When someone's on trial for a crime, the state often needs to prove the person intended to commit the crime. Trump saying he intended to use those documents to secure a loan proves intent.
The court has already established the documents contained knowingly false information, with the residence that Trump has lived in for decades being listed as 3x its actual size. Even conservatively, his property holdings were overestimated by $812 million. The judge ruled there was no way that could be considered an accident.
So the court has ruled that the documents are knowingly false, and now Trump stated he intended to use them to get a loan. No lawyer in the world could get Trump out of this one.
It’s the combination of inaccuracies and intent that is the key.
All these morons like yourself don’t understand shit about these court cases but you sure feel confident in sharing your uneducated opinions!
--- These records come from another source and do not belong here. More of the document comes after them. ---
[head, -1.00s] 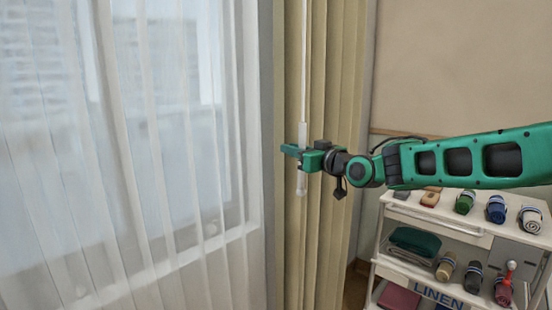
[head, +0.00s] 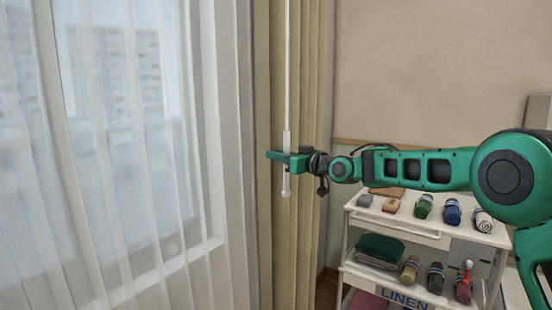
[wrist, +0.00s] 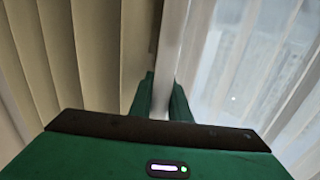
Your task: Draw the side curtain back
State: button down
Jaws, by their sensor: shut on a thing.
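The side curtain (head: 306,80) is beige and hangs in narrow bunched folds beside the window. Its folds also show at the left of the wrist view (wrist: 75,60). A thin white wand (head: 288,80) with a thicker handle hangs in front of the curtain. My gripper (head: 286,158) is shut on the wand at its handle, and the handle's lower tip shows below the fingers. In the wrist view the wand (wrist: 172,45) runs down between the two green fingers. The wand's top end is out of view.
A sheer white curtain (head: 130,150) covers the window to the left. A white linen trolley (head: 400,232) stands right of the curtain under my arm, with rolled cloths, small boxes and a green folded cloth (head: 380,247).

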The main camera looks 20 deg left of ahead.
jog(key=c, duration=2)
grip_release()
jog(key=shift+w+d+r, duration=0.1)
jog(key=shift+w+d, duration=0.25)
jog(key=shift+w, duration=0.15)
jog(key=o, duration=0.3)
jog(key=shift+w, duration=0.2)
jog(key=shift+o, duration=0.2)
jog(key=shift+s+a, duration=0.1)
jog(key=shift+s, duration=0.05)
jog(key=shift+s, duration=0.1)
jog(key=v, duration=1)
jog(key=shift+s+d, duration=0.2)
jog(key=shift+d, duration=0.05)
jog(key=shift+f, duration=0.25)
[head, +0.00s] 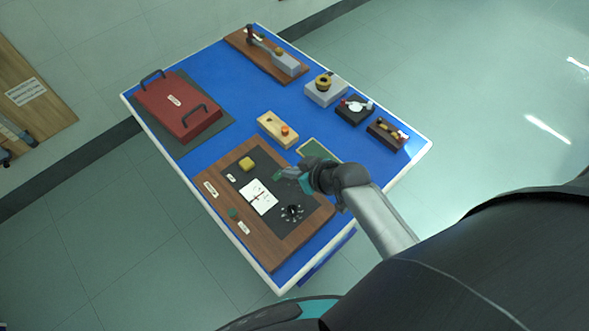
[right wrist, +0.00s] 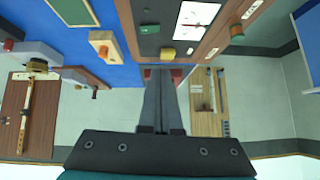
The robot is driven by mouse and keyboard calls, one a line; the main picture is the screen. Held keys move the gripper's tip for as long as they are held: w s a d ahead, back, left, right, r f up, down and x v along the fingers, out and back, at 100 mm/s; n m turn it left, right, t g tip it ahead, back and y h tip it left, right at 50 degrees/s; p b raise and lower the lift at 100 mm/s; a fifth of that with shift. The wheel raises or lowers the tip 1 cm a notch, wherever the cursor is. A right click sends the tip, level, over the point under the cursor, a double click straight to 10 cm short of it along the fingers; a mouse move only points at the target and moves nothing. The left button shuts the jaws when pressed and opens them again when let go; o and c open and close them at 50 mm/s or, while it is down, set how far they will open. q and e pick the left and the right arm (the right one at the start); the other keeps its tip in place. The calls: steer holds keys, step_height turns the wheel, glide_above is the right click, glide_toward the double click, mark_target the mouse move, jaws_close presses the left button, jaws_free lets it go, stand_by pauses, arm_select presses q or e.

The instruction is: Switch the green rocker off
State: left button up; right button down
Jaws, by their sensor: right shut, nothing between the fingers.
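My left gripper is not in view.
The panel also bears a yellow knob (head: 247,163), a white meter (head: 258,196) and a black dial (head: 292,211). A wooden box with an orange knob (head: 286,130), a red case (head: 178,108) and several small instruments stand farther back on the blue table (head: 225,75).

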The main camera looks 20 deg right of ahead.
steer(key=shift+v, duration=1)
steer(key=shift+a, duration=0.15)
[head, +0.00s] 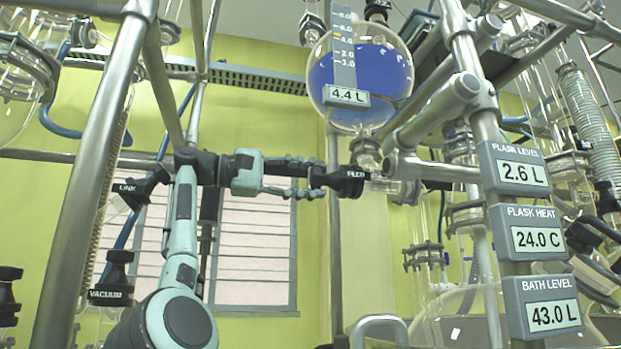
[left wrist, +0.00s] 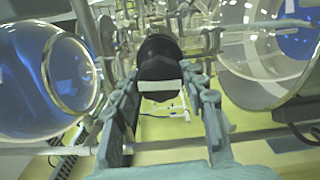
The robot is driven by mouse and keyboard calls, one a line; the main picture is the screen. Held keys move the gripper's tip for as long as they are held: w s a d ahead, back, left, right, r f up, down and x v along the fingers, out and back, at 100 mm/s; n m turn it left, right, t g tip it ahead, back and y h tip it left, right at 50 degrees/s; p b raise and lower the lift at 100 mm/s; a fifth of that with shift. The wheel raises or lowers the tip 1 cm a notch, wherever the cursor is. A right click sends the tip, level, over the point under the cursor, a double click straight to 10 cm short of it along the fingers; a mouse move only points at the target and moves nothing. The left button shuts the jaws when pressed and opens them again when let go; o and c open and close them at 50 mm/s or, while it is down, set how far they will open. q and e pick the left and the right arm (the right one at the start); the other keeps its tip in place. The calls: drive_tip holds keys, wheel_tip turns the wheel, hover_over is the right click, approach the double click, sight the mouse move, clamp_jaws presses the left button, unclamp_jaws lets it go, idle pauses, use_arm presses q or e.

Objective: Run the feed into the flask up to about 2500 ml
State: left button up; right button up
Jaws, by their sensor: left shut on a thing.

Do yourself a favor, check out Justice Matters with Glenn Kirschner, legal AF, or the Atlanta Journal-Constitution’s The Breakdown: the Trump indictment
Maybe you’ll actually realize what is going on instead of going by clickbait titles in the media
I know enough (thanks to everyone who kindly replied) to know that everyone in the world save for those directly involved in the court case can safely assume Trump wanted a loan when he a applied for a loan. Sure, it's an important step for the lawyers, but it's so obvious that it's only newsworthy if they couldn't establish it.
The article is a waste of time.
Getting a loan by lying is not very legal though
Yeah, I'm not sure what the news part about this is. This feels like it's building to something newsworthy but isn't itself newsworthy. It's not exactly shocking that the person applying for a loan wanted a loan.
The lawyers and legal analysts think it's significant. While it seems obvious to us, it's part of proving their case step-by-step.
That's exactly what I said. It is a piece to building something newsworthy, but in itself isn't.
Why don’t you go ahead and tell all of these legal analysts they’re wrong, I wonder how they would react to a layman such as yourself dripping with willful ignorance telling them what they say is meaningless and not shocking
Like, it’s not about shock it’s about the court case. If you don’t understand it, maybe try and learn first. I’ll give you a jump start, check out Justice Matters with Glenn Kirschner, Legal AF, or the Atlanta Journal-Constitution’s The breakdown: the Trump indictment
Maybe you’ll actually understand what is being done and why, informed by actual fucking lawyers instead of going by news articles and clickbait.
That's not how this works. I shouldn't have to be previously informed of legal documents in order to understand a news article. The article should cover that... I don't have the time to be reading legal docs that will in no way benefit my life. If the news can't inform me, then it isn't newsworthy. That's just bad journalism.
So what's missing then?
The parts that everyone here has added for context.
The news is that the left never learned that Trump rode his way to presidency off these meaningless "guyz guess what stupid thing le drumpf did today click our paywall article to find out and remember to turn off ad blocker or you hate democracy" articles.
Truly would have been nice if the media had stfu about him at any time in the past few years. Amazing how much free publicity they give this chump while they profit from it.